金融業界では、様々な業務をアウトソースするとともに、ベンダーのサービスを利用するのが一般的だった。しかし、昨年の米国当局のガイダンス公表から、徐々に金融機関の間で、ベンダーの審査を厳しくする傾向が見られ始めている。以前は、金融機関での勤務経験を持つ専門家がFintechを起業して成功する事例も多かったが、実績のないベンチャーがこの分野に割って入るのが難しくなりつつある。

そもそもこのガイダンス自体は2013年頃から存在しており、特に目新しいものではなかったのだが、2021年の市中協議や2020年のQ&A集によって、徐々に形になっていき、2023年の新たなガイダンスにつながっている。

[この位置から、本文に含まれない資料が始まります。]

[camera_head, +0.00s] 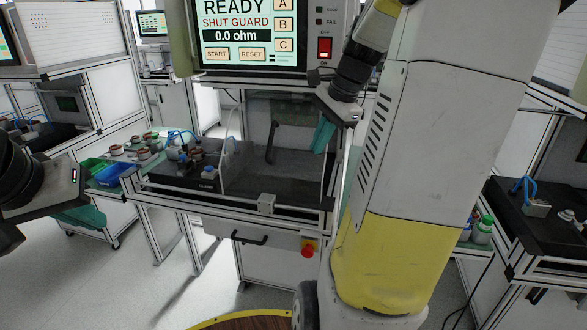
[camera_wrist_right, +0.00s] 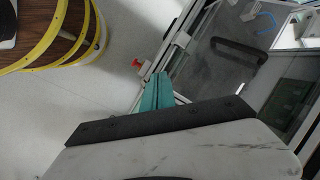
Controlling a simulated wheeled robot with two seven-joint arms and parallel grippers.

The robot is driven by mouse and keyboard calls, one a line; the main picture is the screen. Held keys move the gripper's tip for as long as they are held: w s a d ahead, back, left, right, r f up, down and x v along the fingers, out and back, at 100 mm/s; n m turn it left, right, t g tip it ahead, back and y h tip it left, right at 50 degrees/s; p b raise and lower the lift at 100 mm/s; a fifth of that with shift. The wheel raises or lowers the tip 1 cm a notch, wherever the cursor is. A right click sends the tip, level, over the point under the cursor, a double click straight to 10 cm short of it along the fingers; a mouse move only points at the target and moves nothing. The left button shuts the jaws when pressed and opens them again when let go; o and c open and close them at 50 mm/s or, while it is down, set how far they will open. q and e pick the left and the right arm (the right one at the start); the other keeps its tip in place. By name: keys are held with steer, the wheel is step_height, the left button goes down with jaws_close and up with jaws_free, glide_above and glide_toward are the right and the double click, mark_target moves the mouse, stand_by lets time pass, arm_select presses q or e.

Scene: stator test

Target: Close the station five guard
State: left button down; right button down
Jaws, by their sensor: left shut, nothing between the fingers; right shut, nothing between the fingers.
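The guard looks like a clear panel with a black upright handle (camera_head: 272,142) at the middle station. Its edges are faint. It seems to stand over the right part of the bench, leaving the fixture at left uncovered. The handle also shows in the right wrist view (camera_wrist_right: 238,55). The screen (camera_head: 248,35) above reads READY, SHUT GUARD, 0.0 ohm. My right gripper (camera_head: 322,137) is shut and empty, right of the handle and apart from it; its teal fingers show in the wrist view (camera_wrist_right: 158,92). My left gripper (camera_head: 82,216) is shut and empty, low at far left.
A fixture with small parts (camera_head: 195,155) sits at the bench's left. Green (camera_head: 93,165) and blue (camera_head: 110,175) bins stand beside it. A red button (camera_head: 308,247) and a drawer handle (camera_head: 248,238) are on the bench front. Other stations stand left and right.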

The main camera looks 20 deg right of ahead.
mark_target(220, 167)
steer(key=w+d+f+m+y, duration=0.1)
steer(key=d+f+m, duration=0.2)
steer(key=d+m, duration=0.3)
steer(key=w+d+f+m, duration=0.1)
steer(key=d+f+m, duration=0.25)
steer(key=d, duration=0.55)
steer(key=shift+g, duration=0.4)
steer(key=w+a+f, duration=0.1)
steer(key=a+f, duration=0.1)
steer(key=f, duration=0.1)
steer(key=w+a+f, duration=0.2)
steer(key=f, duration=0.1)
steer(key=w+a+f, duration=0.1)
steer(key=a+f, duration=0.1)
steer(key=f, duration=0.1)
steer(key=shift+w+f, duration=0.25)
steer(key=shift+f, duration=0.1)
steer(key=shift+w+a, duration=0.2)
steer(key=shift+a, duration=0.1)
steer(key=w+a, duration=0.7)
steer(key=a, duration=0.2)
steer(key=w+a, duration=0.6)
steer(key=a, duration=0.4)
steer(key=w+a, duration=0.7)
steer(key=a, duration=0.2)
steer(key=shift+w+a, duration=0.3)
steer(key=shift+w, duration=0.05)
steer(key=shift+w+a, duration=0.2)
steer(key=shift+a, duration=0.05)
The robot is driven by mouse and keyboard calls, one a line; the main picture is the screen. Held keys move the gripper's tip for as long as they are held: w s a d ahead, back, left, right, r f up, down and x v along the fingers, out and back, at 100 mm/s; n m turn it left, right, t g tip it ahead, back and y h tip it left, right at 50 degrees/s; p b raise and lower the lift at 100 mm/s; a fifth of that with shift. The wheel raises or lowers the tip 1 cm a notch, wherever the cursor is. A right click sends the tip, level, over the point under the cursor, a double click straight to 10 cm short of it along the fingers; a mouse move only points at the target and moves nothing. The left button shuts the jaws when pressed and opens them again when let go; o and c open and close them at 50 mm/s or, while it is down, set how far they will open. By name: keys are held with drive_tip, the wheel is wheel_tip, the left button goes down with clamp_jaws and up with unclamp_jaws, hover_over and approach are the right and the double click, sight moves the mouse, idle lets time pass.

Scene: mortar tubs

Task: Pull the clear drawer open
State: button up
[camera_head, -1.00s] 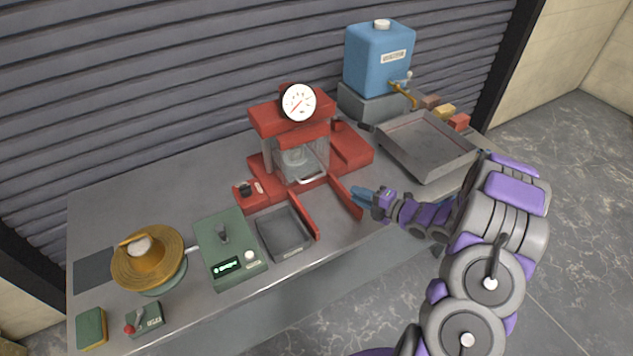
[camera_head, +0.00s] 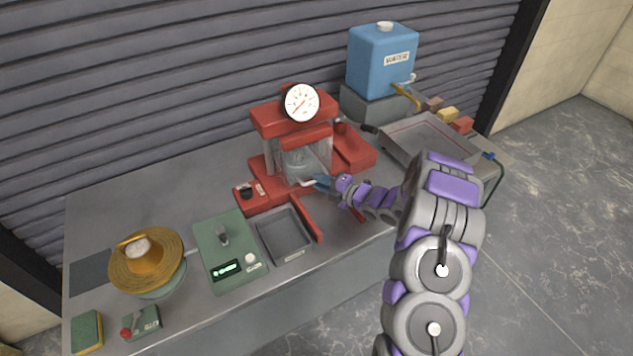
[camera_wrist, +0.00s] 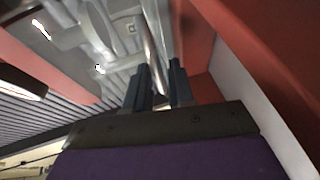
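The clear drawer (camera_head: 301,164) sits inside the red press in the middle of the bench, with a pale bar handle (camera_head: 306,183) low on its front. It fills the upper left of the wrist view (camera_wrist: 95,40). My gripper (camera_head: 314,181) is at the handle, reaching in from the right. In the wrist view the metal handle bar (camera_wrist: 150,50) runs down between my two dark blue fingers (camera_wrist: 160,80). The fingers are apart, with a gap still showing beside the bar. Whether either finger touches the bar is hard to tell.
The red press (camera_head: 268,119) has a gauge on top and red rails in front, close to my gripper. A grey tray (camera_head: 290,257) and green scale (camera_head: 222,240) stand left of the rails. A large metal tray (camera_head: 433,166) lies to the right.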

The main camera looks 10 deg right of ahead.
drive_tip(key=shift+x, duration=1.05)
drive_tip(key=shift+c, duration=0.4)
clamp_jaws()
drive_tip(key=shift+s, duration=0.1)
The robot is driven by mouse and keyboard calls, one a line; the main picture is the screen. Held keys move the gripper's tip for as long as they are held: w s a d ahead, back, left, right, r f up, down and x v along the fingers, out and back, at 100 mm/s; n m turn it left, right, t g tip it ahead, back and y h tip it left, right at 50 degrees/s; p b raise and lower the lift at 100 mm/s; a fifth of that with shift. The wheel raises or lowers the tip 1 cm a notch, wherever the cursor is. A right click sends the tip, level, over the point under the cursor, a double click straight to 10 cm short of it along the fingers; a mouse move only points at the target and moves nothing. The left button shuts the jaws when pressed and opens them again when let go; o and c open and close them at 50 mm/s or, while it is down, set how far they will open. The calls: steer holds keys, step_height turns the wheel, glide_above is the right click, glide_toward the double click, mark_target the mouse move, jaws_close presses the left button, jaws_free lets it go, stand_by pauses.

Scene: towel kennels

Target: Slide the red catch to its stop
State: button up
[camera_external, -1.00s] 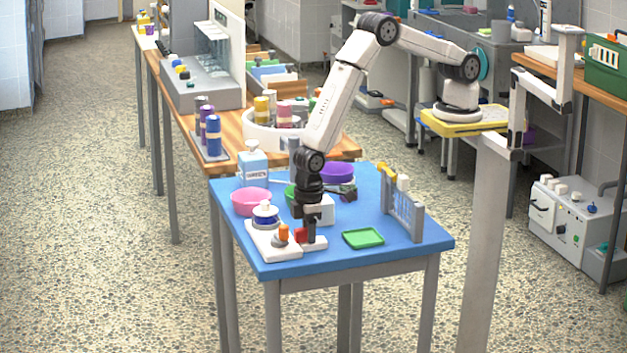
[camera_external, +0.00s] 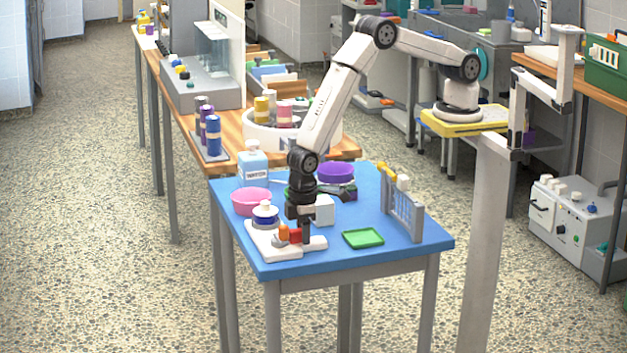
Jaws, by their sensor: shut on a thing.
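The red catch (camera_external: 295,236) is on a white base plate (camera_external: 262,247) at the front left of the blue table. My gripper (camera_external: 302,234) points straight down and is shut on the red catch. Its dark fingers hide part of the catch. An orange knob (camera_external: 284,232) stands on the same plate, just left of the catch. From this view I cannot tell whether the catch touches anything at its left.
A pink bowl (camera_external: 251,201), a bottle (camera_external: 254,167) and a purple bowl (camera_external: 336,172) are farther back. A green tray (camera_external: 363,238) and a grey rack (camera_external: 403,210) are to the right.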

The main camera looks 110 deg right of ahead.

細かく何をしなければならないということを示すというよりは、リスクベースアプローチをとっており、細かいところは個々の金融機関自ら考えるようになっている。昨今の傾向では、こうしたアプローチをとる場合は、細かくルールが決められる場合より、金融機関サイドでできるだけ保守的なルールが作られてしまうことが多い。90年代の日本などでは、ルールが細かく決められ、禁止されていないものはOKといった雰囲気があったかもしれない。しかし、ルールが細かく決まっていないと、あらゆる行動が認められるかどうかを自ら判断することになる。そうすると、不思議なものでより保守的な運営がなされることが多い。

確かに、厳しい規制監督下にある銀行がその業務の一部をアウトソースするのであれば、アウトソース先も同じレベルの管理が要求されるのはもっともなことである。しかし、新しく設立したベンチャーのような場合、株主構造、企業戦略、守秘義務にかかるようなサービス内容の開示のほか、障害が起きないような体制整備や報告体制を銀行並みに整えるのは、並大抵のことではない。

影響の大きい決済サービスのような場合は当然としても、単純な分析、レポート作成、人事評価、研修などのあらゆるベンダーに同じようなデューデリジェンスが要求されると、大人数のコンプライアンス担当を抱えているところでもなければ、途中でギブアップしてしまうところも多いだろう。とは言え、金融機関としても、業務はアウトソースできても責任をアウトソースすることはできないというのが大前提となっている以上、自ら行っているコンプライアンスプログラムに近いものを求めてしまう傾向がある。当然ガイダンスでもリスクの程度に応じて柔軟に対応すべきとしているのだが、どうしてもすべてが保守的な方向に流れてしまいがちである。

このガイダンスに対して各金融機関がどのように対応するかに注目が集まっていたが、TPRM(Third Party Risk Management)という言葉も生まれたように、懸念された通り保守的な方向に向かっているような気がする。金融機関内には、こうしたTPRMをカバーするリスクマネージャーを専属で置くところもある。

日本も米国に合わせる必要はないだろうが、グローバルでここまで各金融機関が力を入れ始めると、完全に無視することは危険になってきている気がする。少なくとも米国のガイダンスを理解したうえで、対応をしていると示せるところまではやっておいた方が良いだろう。